The connectors are proven together, not just in isolation. A single decision is driven through all
the planes at once -- a database insert and update, a streamed event, a lineage run, an HTTP
write, a gRPC call, and an object write -- and an independent verifier then recomputes every
`execution_ref` from its recorded fields. The chain reconciles only when three things hold for
every operation:

* **Recompute** -- the recorded fields reproduce the exact `execution_ref` byte-for-byte.
* **Decision-bound** -- swap in a different `decision_ref` and every ref changes; the binding is
  load-bearing, not decorative.
* **Tamper-evident** -- alter any field (table, topic, path, outcome) and the ref no longer
  matches.

One decision, many operations across every data plane, one reconciling chain -- reproduced
byte-for-byte on a clean machine. That is the property a connector guarantees: the data layer
cannot drift from the decision that governs it without the evidence showing it.

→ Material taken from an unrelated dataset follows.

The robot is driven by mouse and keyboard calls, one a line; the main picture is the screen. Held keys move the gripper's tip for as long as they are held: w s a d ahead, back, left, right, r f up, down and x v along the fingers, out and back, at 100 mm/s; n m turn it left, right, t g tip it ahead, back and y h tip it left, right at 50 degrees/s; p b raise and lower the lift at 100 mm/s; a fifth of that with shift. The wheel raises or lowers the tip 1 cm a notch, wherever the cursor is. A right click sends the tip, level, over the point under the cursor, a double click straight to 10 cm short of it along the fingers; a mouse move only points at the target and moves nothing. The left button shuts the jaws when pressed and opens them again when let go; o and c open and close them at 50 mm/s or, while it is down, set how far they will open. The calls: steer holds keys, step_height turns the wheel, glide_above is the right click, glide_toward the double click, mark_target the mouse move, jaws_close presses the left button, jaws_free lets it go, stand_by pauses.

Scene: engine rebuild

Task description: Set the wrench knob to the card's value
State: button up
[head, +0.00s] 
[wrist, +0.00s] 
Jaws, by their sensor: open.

## Validating the evidence

Connectors *emit* `execution_ref` records; `algovoi-keystone-validate` *checks a batch of them*.
Every connector record is **self-describing** -- it carries the `decision_ref` and a normalised
`scope` alongside the `execution_ref` -- so the output of any connector drops straight into the
validator with no mapping. It recomputes every `execution_ref` offline against the same primitive,
optionally asserts they all bind to the decision you expect, and logs what failed and why --
separating two failure classes an operator must never confuse:

* **Integrity error** -- the recorded fields do not recompute to the claimed `execution_ref`
  (tampering or corruption); the evidence cannot be trusted.
* **Operational error** -- the `execution_ref` is valid, but records an operation whose outcome was
  `FAILED`; a real, trustworthy record of a runtime failure.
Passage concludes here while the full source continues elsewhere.